Tata Steel seeks British exit, thousands of jobs at risk

By Andy Bruce and Kate Holton

PORT TALBOT, Wales/LONDON (Reuters) - Britain battled to save its steel industry on Wednesday after India's Tata Steel put its British operations up for sale, leaving thousands of jobs at risk as a result of cheap Chinese imports.

The move comes less than three months before Britons vote on the country's membership of the European Union in a referendum dominated by concerns about the economy.

The government said it was working to broker a deal with potential buyers after Tata Steel sought to end its almost decade-long venture in Britain, which employs 15,000 people but has been hit by high costs and Chinese competition.

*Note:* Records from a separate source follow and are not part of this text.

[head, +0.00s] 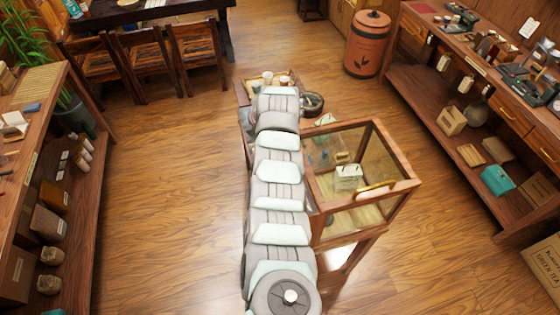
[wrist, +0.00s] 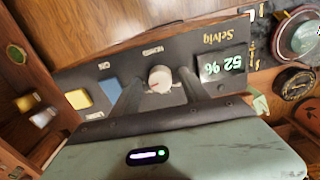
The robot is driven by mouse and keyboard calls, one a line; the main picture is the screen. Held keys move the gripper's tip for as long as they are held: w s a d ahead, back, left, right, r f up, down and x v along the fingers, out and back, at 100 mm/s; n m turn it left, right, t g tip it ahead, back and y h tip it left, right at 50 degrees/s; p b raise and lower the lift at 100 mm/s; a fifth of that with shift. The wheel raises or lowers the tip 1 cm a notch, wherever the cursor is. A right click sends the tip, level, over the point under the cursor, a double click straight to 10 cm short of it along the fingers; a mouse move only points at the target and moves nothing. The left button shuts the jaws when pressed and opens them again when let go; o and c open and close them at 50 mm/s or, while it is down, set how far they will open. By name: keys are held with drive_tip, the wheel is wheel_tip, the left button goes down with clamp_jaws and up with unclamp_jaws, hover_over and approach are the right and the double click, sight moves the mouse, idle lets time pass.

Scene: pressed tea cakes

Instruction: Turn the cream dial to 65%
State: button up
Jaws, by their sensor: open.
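The cream dial (wrist: 160,78) is a small round knob on a dark control panel (wrist: 190,58) in the wrist view, with a thin reddish mark on its face. The panel appears upside down there. My gripper (wrist: 161,84) is open, with one dark finger on each side of the dial. I cannot tell whether the fingers touch it. In the head view my arm hides the gripper, dial and panel.
A yellow button (wrist: 78,99) and a blue button (wrist: 109,91) sit left of the dial in the wrist view. In the head view, a glass display case (head: 372,150) stands close to my arm's right side.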

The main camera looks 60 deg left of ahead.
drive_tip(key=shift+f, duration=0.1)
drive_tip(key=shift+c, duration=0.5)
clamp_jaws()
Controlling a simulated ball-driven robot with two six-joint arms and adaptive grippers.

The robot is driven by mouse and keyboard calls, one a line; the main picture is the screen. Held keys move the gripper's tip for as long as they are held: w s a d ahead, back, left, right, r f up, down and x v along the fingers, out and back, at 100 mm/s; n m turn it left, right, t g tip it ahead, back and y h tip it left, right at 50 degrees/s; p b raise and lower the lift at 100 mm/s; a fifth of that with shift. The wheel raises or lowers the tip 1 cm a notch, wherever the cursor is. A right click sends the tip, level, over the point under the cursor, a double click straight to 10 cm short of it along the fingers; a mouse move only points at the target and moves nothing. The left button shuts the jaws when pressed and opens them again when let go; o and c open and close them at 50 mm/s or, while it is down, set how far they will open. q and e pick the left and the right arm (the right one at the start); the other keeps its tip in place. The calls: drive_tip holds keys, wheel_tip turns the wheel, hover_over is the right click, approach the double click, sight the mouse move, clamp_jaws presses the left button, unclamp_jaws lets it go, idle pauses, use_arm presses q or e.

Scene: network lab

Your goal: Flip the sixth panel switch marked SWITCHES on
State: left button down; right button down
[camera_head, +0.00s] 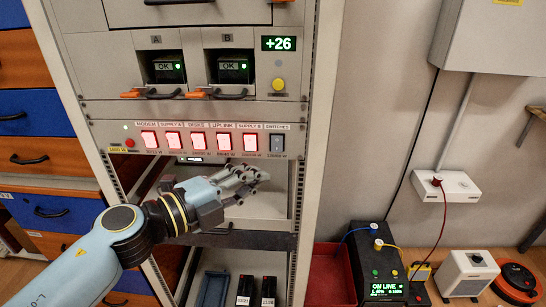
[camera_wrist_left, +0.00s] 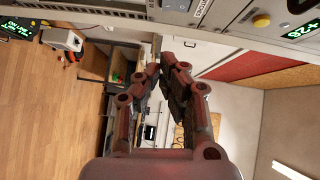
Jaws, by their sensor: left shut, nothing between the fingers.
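The switch panel (camera_head: 197,128) runs across the rack under two bays. The sixth switch (camera_head: 277,145), labelled SWITCHES, is at its right end and is dark grey and unlit. The switches to its left, such as the fifth one, SUPPLY B (camera_head: 250,142), glow red-white. My left gripper (camera_head: 262,178) is shut and empty. In the head view its fingertips show below the sixth switch and slightly to its left, apart from it in the picture. The left wrist view shows its fingers (camera_wrist_left: 163,62) close together, with nothing between them. My right gripper is not in view.
Two bays with OK displays, including bay B (camera_head: 235,70), sit above the panel beside a yellow button (camera_head: 278,85) and a green +26 display (camera_head: 279,43). The rack's right post (camera_head: 309,120) stands close to the sixth switch. A black ON LINE unit (camera_head: 378,265) stands lower right.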

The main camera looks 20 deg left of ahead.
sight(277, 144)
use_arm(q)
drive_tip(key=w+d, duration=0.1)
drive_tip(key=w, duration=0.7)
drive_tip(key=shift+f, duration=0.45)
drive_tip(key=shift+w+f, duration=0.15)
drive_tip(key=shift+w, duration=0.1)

"This is my fourth time that I've been placed under the threat of redundancy," 51-year-old steelworker and union representative Mark Turner said outside Tata's plant in Port Talbot in Wales, Britain's biggest steel works.

"If this shuts, there is nowhere else to go."

The move could have an impact on Britain's closely fought June 23 vote over whether to stay in the EU.

Britain's eurosceptic media have blamed Brussels for preventing London from taking greater steps to protect the industry and one of the campaign groups hoping to lead Britain out of the EU said it was "killing our steel".

But supporters of EU membership said the bloc was not responsible for the industry's plight and that the EU was a big buyer of British steel.

Britain's business minister Sajid Javid said he was seeking investors to take over the assets.

"There are buyers out there," he said as he cut short a trade trip to Australia to return to Britain. "It might require some kind of government support and we are more than ready to look at all ways that we can provide commercial support."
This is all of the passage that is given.